People’s president

Dear Sir,

Tributes are pouring in for A P J Abdul Kalam who died  after collapsing while delivering a lecture on Monday. As a human being he was a very sincere and gentle person, as a scientist he was brilliant and as a technocrat he was among the best.
As India’s president, the formal head of the executive, legislature and judiciary  and  the commander-in-chief of the country’s armed forces, he did a stellar job during his term but he did have limitations associated with the august office.
Criticism of him still exists in some quarters in India, even at this time of mourning. So I wish to add the following with my heartfelt tribute to Abdul Kalam, one of the great Indians to have lived in the post-independence era.
It was for nothing he was called the people’s president.
 Barely a month after becoming  president, Abdul Kalam had virtually overruled the then National Democratic Alliance (NDA) government and visited the riot-hit Gujarat.

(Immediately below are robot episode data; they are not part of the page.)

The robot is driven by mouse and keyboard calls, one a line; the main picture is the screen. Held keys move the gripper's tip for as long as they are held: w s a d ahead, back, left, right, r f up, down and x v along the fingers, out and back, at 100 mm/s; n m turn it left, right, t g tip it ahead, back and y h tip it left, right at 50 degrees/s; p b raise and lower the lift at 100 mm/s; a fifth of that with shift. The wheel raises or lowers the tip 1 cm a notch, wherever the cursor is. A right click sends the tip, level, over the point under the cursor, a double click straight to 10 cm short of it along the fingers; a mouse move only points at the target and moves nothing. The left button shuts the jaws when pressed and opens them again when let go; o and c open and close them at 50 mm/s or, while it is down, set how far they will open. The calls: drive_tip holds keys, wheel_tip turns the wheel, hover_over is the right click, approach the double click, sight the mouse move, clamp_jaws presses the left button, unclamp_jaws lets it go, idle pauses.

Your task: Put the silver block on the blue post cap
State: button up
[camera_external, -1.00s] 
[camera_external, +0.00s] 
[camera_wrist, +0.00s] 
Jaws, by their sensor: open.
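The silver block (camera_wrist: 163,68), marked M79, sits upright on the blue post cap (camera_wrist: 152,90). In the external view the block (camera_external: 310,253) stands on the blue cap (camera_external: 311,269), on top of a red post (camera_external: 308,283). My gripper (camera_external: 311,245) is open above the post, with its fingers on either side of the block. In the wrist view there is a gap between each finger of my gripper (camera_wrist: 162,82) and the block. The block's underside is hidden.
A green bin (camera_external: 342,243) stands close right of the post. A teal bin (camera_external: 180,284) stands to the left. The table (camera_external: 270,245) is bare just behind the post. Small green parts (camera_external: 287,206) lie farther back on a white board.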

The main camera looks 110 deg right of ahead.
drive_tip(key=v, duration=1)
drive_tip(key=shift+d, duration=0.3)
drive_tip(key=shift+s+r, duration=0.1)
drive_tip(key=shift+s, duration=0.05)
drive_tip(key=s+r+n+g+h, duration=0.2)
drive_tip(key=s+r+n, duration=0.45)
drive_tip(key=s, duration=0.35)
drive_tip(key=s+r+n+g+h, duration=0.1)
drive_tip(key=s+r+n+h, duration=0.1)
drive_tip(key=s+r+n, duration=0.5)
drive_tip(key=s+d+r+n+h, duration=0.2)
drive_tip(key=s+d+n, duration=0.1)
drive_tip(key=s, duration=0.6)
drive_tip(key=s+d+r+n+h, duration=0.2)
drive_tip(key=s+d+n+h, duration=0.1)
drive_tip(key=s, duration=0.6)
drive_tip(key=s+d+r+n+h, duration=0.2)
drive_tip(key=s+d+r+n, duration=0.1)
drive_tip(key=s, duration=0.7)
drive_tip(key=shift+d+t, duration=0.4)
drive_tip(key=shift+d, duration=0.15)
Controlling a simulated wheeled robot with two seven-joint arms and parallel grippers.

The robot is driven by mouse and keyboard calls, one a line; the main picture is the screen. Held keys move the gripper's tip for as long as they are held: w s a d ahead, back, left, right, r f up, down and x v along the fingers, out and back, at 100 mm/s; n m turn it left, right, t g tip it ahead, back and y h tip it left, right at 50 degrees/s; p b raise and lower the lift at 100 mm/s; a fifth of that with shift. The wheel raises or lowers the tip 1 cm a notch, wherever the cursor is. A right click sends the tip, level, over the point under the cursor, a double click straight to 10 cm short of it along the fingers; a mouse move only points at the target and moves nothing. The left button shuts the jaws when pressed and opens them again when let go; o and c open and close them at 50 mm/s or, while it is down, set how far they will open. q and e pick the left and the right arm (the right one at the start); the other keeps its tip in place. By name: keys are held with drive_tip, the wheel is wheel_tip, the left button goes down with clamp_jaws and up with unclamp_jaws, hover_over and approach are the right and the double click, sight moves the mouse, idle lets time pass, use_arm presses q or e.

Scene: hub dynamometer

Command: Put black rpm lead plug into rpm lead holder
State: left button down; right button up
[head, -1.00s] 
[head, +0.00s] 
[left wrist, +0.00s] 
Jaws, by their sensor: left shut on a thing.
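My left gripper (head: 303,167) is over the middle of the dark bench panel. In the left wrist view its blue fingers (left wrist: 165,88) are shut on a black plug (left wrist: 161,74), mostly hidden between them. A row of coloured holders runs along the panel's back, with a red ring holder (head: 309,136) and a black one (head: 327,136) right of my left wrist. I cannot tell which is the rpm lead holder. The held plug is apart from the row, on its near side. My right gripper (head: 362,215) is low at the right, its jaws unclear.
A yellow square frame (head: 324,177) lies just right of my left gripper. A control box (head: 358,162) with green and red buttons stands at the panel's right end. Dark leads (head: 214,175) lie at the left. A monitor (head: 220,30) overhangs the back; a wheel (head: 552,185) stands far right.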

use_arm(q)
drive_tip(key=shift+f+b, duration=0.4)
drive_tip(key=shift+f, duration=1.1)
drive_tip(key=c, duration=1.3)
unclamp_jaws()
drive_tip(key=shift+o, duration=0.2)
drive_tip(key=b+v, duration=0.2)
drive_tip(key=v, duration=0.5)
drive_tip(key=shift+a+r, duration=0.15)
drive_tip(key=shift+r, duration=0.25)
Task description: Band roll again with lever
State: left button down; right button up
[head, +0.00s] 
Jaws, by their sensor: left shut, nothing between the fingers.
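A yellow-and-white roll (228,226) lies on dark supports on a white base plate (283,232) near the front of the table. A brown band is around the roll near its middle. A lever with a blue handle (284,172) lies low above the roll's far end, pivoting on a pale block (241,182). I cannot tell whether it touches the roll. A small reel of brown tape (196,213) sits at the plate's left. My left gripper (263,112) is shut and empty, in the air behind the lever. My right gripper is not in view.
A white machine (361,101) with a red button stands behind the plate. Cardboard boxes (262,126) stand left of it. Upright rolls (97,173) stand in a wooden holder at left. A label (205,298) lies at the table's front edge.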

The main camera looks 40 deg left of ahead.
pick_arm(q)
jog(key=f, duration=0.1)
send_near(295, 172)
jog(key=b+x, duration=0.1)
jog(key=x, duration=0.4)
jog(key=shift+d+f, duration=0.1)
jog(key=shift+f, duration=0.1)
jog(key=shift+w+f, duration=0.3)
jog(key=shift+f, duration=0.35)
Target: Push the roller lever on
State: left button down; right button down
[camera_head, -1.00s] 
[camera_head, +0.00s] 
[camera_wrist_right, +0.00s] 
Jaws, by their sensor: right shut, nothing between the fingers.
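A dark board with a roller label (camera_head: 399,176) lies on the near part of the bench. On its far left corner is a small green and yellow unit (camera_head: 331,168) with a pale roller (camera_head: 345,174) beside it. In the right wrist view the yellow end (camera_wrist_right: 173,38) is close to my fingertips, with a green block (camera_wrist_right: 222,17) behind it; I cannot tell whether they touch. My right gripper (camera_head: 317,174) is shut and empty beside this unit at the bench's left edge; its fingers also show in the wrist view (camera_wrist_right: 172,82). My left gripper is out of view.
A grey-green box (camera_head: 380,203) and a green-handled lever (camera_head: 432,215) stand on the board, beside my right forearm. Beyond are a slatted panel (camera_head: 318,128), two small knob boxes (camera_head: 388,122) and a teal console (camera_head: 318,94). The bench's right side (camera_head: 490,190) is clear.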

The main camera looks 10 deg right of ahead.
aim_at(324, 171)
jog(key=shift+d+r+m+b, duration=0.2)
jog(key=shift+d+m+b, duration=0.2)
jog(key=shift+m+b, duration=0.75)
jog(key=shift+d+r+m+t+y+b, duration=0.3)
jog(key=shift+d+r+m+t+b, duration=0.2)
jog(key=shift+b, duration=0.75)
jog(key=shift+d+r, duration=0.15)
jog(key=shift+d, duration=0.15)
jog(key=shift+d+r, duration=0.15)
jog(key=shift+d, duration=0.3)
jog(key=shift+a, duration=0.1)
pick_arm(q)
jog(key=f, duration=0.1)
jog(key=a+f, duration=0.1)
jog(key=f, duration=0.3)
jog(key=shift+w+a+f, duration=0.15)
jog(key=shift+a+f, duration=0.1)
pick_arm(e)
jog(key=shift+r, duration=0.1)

Narendra Modi, the current Prime Minister, was then the chief minister of Gujarat. The Gujarat riots, I believe, were some sort of ethnic cleansing, a development which a secular India had never witnessed.
When Abdul Kalam decided to tour Gujarat as his first major assignment after becoming  president, the then prime minister A B Vajpayee asked him: “Do you consider going to Gujarat at this time essential?”
Abdul Kalam told Vajpayee: “I consider it an important duty so that I can be of some use to remove the pain and also accelerate the relief activities, and bring about a unity of minds, which is my mission, as I stressed in my address during the swearing-in ceremony.”
The subject of his last deliberation at the Indian Institutes of Management (IIM) in Shillong was “Key to a Livable Planet Earth”. It highlights his true concerns and passion.

Abdul Kareem E T, (e-mail address supplied)


A source of inspiration
 
Dear Sir,

With the death of former Indian president Abdul Kalam, an era has comes to an end in India. He will always be remembered as a person of great spiritual values with a scientific approach towards life and for his immense contribution to the development of India’s rocket technology,
It will be more appropriate to call Kalam Sahib as “people’s president” whose approach to life had a rare combination of science, education and morality.
Abdul Kalam was bestowed with many national and international awards that included India’s highest civilian honour Bharat Ratna in 1997.
Abdul Kalam has left behind a great and a ever-lasting legacy which will be a source of inspiration for generations to come.